Their young captain Francois Pienaar played just 29 Tests and was ruthlessly axed, surplus to requirements, just over a year on by which time Christie had also been forced to step down with ill health. Only three players went on to compile Test careers of 50 caps or more – Os du Randt, Mark Andrews and Joost van der Westhuizen – but in 1995 they were relatively inexperienced young tyros. Inevitably so. By way of comparison only Trevor Woodman of England‘s World Cup winning team eight years later finished their careers with fewer than 50 England caps, his career brought to a premature end by injury.
The Bok class of ’95 was neither the start nor end of a great generational team for the ages, they were an incredible one-off ad hoc band of brothers gathered in extremis and tasked with the seemingly impossible. For a very brief period in history they soared. Pienaar has always tried to explain the possibly in explicable by quoting a short passage from French poet Guillaume Apollinaire – “‘Come to the edge,” he said. ‘We are afraid,’ they replied. ‘Come to the edge’, he said.
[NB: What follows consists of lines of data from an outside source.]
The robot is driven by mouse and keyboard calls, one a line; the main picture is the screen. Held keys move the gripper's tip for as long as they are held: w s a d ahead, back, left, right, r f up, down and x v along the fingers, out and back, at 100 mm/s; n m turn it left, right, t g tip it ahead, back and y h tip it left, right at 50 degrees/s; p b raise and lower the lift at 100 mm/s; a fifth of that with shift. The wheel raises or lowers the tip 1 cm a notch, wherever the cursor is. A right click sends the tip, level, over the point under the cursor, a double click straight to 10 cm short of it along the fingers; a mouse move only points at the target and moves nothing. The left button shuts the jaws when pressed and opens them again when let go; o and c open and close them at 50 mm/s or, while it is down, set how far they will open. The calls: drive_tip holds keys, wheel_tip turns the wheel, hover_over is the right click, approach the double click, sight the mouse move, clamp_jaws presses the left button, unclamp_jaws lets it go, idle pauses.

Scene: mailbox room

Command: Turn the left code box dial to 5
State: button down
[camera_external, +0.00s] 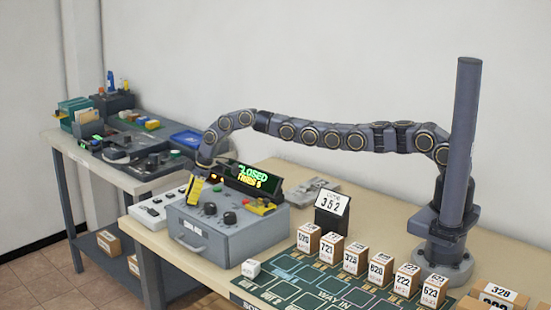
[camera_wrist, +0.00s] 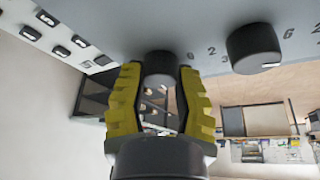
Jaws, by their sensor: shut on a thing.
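The grey code box (camera_external: 190,240) stands on the table; its lit display (camera_external: 258,182) reads "CLOSED" and "TRIES 5". My gripper (camera_external: 193,200) points down at the left part of its top. In the wrist view my yellow fingers (camera_wrist: 160,75) are shut on a dark round dial (camera_wrist: 158,66), one on each side. It appears to be the left dial; the external view hides it behind the fingers. Its pointer and setting cannot be read. Another dial (camera_wrist: 254,48) with a white mark sits beside it. Two dark dials, a middle one (camera_external: 210,208) and a right one (camera_external: 230,217), show outside.
A card (camera_external: 331,201) reading "352" stands right of the box. Several numbered parcels (camera_external: 355,256) stand on the green mat (camera_external: 290,270). A white switch panel (camera_external: 150,212) lies just left of the box.

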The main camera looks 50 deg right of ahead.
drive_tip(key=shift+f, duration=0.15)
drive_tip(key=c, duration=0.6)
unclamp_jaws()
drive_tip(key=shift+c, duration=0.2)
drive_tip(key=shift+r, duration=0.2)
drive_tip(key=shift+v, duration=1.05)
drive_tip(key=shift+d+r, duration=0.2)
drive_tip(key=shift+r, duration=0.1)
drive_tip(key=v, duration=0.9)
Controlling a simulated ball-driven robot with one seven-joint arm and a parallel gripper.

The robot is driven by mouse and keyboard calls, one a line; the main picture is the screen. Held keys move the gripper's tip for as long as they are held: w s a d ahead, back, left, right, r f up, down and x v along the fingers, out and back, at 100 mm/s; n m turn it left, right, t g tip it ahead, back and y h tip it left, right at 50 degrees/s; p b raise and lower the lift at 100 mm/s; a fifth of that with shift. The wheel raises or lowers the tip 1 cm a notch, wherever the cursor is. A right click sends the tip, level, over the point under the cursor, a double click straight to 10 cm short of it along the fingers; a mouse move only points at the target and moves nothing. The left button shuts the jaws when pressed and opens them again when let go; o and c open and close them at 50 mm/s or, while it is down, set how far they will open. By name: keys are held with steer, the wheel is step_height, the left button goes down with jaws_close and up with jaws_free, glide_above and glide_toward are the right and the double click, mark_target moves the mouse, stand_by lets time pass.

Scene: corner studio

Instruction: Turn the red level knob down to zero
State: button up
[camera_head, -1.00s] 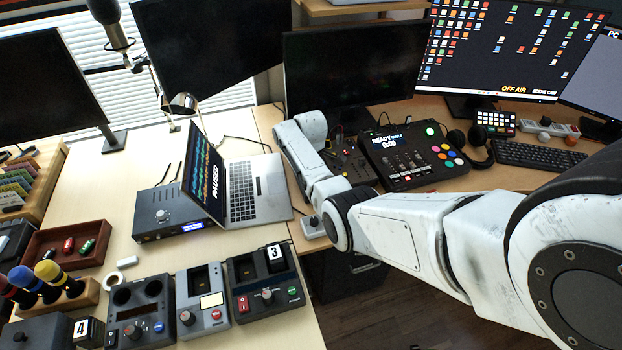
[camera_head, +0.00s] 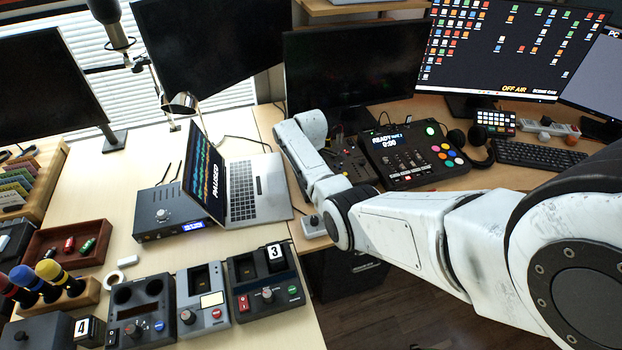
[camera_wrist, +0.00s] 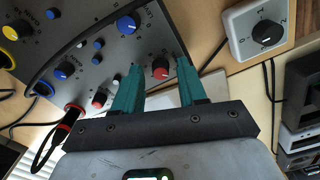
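The red level knob (camera_wrist: 160,70) sits near the edge of a dark control panel (camera_wrist: 90,45) in the wrist view. Its pointer mark is too small to read. My gripper (camera_wrist: 157,76) has two teal fingers, spread apart, one to each side of the red knob in the picture. I see a gap between knob and fingers; I cannot tell their depth along the knob. In the head view, my arm hides the gripper and the red knob. Part of a dark panel (camera_head: 352,164) shows beside my arm there.
Several blue knobs, such as one blue knob (camera_wrist: 127,24), share the panel. A pale box with a black dial (camera_wrist: 265,32) stands at the right. A red-collared plug (camera_wrist: 72,113) with a cable is at the left. A laptop (camera_head: 262,190) stands left of my arm.

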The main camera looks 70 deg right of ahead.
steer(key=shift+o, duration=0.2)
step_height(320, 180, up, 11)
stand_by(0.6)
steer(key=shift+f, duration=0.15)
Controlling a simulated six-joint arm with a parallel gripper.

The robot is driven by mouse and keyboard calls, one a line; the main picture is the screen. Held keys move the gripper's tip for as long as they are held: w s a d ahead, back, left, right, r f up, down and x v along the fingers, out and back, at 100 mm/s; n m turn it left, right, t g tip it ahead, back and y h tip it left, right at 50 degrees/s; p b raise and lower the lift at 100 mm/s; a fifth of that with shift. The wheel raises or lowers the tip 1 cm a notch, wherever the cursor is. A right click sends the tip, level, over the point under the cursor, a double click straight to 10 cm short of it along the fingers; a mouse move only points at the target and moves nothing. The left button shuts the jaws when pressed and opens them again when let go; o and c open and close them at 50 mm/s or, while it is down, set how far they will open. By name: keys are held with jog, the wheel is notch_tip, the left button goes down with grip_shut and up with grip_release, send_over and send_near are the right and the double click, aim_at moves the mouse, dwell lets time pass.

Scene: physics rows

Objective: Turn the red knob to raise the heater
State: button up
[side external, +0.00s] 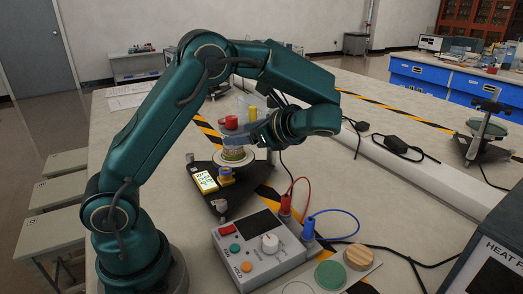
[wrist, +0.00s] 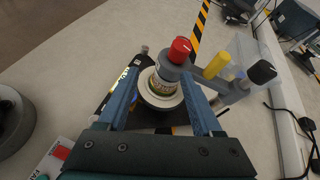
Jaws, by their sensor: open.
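The red knob (side external: 231,122) stands at the upper part of an apparatus on a black base (side external: 232,208). In the wrist view the red knob (wrist: 180,48) tops a grey cylinder (wrist: 172,68), above a pale round plate (wrist: 160,98). My gripper (side external: 252,138) is close beside the knob in the side view. In the wrist view the blue fingers of my gripper (wrist: 161,75) are apart, with the cylinder and plate showing between them and the knob just beyond the tips. I cannot tell whether either finger touches anything. No part is clearly identifiable as the heater.
A yellow knob (wrist: 217,65) and a black knob (wrist: 262,72) stand right of the red one. A grey control box (side external: 262,250) with red and blue cables is in front. A green disc (side external: 330,274) and wooden disc (side external: 358,257) lie beside it.

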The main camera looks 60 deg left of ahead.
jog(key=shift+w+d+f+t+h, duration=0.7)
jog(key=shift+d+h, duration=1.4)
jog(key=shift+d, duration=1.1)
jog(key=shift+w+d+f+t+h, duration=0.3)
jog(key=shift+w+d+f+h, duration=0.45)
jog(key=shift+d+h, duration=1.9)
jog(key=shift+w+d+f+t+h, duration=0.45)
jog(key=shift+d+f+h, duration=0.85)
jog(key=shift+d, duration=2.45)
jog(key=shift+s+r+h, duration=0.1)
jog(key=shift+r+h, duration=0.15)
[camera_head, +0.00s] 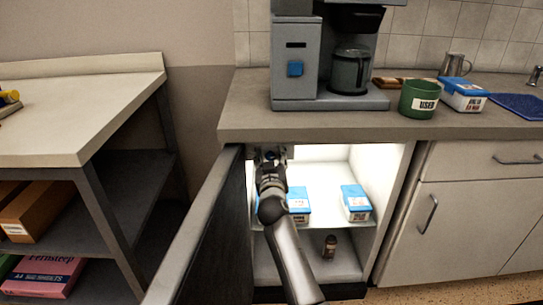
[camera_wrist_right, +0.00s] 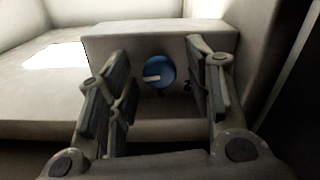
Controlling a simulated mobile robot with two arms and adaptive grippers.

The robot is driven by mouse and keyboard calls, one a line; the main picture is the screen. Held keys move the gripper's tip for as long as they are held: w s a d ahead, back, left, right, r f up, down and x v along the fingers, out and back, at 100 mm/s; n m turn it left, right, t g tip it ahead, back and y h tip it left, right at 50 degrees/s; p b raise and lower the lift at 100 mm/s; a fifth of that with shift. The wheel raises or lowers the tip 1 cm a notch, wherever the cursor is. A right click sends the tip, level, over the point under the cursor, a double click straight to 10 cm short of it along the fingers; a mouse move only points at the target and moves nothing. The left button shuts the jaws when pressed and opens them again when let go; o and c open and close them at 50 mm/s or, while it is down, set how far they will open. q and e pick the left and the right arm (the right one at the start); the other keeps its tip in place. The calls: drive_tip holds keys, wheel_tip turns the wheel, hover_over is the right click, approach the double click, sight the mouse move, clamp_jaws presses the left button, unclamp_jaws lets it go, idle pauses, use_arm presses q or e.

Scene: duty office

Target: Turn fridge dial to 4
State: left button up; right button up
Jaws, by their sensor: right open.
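The fridge (camera_head: 380,208) stands open under the counter, its dark door (camera_head: 215,240) swung out to the left. My right gripper (camera_head: 270,155) reaches into its upper left corner. In the right wrist view the dial (camera_wrist_right: 159,72) is a round blue knob with a pale pointer bar, set on a light housing (camera_wrist_right: 120,50). The pointer lies nearly level, toward the left. The open fingers of my right gripper (camera_wrist_right: 160,95) stand on either side of the dial, apart from it. No numbers on the dial are readable. My left gripper is not in view.
Blue-lidded boxes (camera_head: 355,202) stand on the fridge shelf, with a small brown jar (camera_head: 330,246) below. The counter edge (camera_head: 330,130) is close above my right arm. A coffee machine (camera_head: 300,60) and a green cup (camera_head: 419,98) stand on the counter.

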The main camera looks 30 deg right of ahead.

They came, he pushed them, and they flew.”
Another intriguing aspect of the 1995 fairytale was – is – to what extent the triumph heralded a breakthrough for the future of black and coloured South African rugby? Despite the stereotyping of football being the sport of the ethnic black and coloured communities both had always possessed a rugby culture, albeit dwarfed and discriminated against by the all-powerful white rugby community which not only spawned absolutely world-class players but, because of apartheid, totally controlled the administration of the sport.
The 1995 squad contained just one black player – Williams – and due to a hamstring injury on the eve of the tournament was only drafted back into the squad for the knock-out stages when South Africa were reduced through injury and suspensions. Earlier in the tournament, as an employee of Western Province, and with time on his hands, he actually worked as the ‘gofer’ and water boy for the Australia bench in their opening game against South Africa.
Williams’ Springbok experience was not entirely happy as he revealed some years later in his autobiography. Springbok mealtimes in particular were a nightmare. Williams dreaded arriving early and having to choose a table first. He would sit there humiliated on his own, waiting in vain for a white player to join him. There were notable exceptions – Gary Teichmann, Rassie Erasmus, Werner Swanepoel – but the cringing memory of those moments stayed with him.
South Africa soon starting toying with racial quotas in both their rugby and cricket teams, a well-meaning but fraught concept in sport where being the best, and being selected on merit, is ultimately sacrosanct and in the eyes of many non-negotiable.
The politicians were busy implementing positive discrimination in every other aspect of life and nobody seriously argued with that necessary development but it has never transferred easily to the sporting arena.
By the end of his playing career, Williams had grown to heartily detest the quota system that existed at the time whereby Springbok and provincial sides would be required to nominate a minimum of three players of colour in their squads of 22. On the Springbok tour of Britain and Ireland in 2000, coach Harry Viljoen bluntly told Williams he was finished as an international player after the Ireland Test, yet needed him on the bench against England. A cosmetic and cynical selection if ever there was one.
“I was definitely not a product of any enlightened developmental system put in place to help black and coloured players,” he insisted to me once, ironically in the SARU offices in Cape Town.
“No way. I did it the hard way. I fought my way up through the ‘white’ system on merit. I am a rugby player, pure and simple, that is my story. I found it degrading to be put on the bench just to make up the quota, as was the case against England. I would much rather have been dropped altogether, that would be much more honest.”